Well, on the matter of how I feel about guys... like I said, they'd have to have more of that "pretty boy" or feminine-guy look, like in the face and such, but even then, like I said... I'm not really into male sexual organs. I don't mind the look of males, but I don't like their parts. So let's say dating a guy, I wouldn't mind, but sex... kind of out of the question.
So here's a pretty basic question: What do you find sexually arousing? Porn isn't a very reliable indicator, so if you masturbate without porn, what fantasies come to mind? Is it guys? girls? Super-masculine/tomboyish girls? It's not uncommon, if one is just really digging into one's sexuality, to find things that at first, unconscious wants to reject for whatever reason, but what drives us erotically is usually a pretty good indicator of where our arousal and, thus, orientation lies. If you're comfortable talking about this, it might make it easier to put the puzzle pieces together.
Well, here's the thing. I think I'd be open to dating guys, but not having sex with them. I can be romantically attracted, but not sexually because like I stated - I don't really like penises. That is true though, gender roles were explicit in my family a lot of the time, at least when I was younger.
That is a bit complicated, I guess you could be a bit more flexible. Though it will be hard to find men that want to date with no sex, so it could also pose an issue.
Well, I'm not really much into pornography anyway. And get when I mean masculine, I don't mean ones who work out to the point where they get beefed up. I don't mind them having a more feminine side, and I mean, they look like a feminine-faced boy. But... yeah. It's usually that kind of girl. An androgynous female.

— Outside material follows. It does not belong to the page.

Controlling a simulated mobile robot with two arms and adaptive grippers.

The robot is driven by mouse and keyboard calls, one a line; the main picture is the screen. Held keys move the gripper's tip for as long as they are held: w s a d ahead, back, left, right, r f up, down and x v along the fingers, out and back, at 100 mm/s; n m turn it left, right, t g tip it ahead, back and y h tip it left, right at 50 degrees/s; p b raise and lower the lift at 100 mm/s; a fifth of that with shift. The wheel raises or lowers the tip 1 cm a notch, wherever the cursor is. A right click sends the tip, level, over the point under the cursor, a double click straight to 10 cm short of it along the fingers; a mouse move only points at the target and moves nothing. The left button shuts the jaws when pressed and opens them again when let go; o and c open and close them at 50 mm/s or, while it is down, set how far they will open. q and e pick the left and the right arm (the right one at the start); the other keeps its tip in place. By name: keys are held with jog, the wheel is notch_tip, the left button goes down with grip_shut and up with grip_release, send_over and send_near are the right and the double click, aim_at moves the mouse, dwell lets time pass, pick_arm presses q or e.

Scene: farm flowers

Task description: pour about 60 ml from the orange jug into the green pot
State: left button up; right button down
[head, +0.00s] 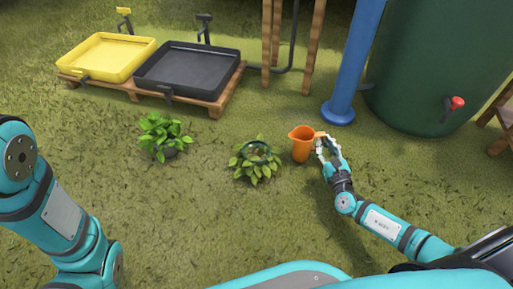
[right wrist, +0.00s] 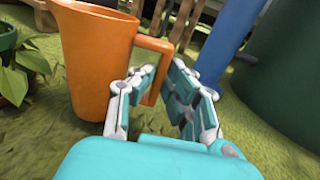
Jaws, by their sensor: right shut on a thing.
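The orange jug (head: 301,147) is upright, just right of the green pot, with its handle toward my right gripper. My right gripper (head: 322,146) is shut on that handle; the right wrist view also shows the jug (right wrist: 92,62) and the gripper's fingers (right wrist: 160,88) around the handle. I cannot tell whether the jug's base touches the grass. The liquid inside is not visible. The green pot (head: 259,149) stands on the grass with leaves around its rim; part of it shows at the left of the right wrist view (right wrist: 11,88). My left gripper is out of view.
Another leafy plant (head: 160,130) in a dark pot stands farther left. Behind are a yellow tray (head: 106,55) and a black tray (head: 187,71) on a wooden pallet. A blue post (head: 354,62) and a green tank (head: 436,62) stand behind right. Grass in front is clear.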

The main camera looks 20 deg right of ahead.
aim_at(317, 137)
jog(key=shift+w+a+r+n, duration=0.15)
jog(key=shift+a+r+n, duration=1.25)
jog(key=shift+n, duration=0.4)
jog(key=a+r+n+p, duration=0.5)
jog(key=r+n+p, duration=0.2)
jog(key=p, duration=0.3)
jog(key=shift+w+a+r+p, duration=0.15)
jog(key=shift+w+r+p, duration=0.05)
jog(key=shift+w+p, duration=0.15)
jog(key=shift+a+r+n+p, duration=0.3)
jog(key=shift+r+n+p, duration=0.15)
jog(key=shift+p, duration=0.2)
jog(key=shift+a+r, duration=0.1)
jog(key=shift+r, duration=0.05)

And... I'm not too much into masturbation either, it just makes me feel gross, just like pornography. And I don't mind the way guys look... it's just penises I don't like. That is really the only problem I have. ---------- Post added 14th Jan 2017 at 02:28 PM ---------- And to be clear, I mean androgynous females who dress like males.
It doesn't really matter. Like I said in my original post, I've almost given up on romantic entanglements. This is more about finding myself, having an identity, not finding someone to date. ---------- Post added 14th Jan 2017 at 02:25 PM ---------- When I mean masculine/tomboyish, I just mean in general, they dress like a boy and have an androgynous appearance, and that is mainly what I like. I'm not into pornography or masturbation really. It just makes me feel gross.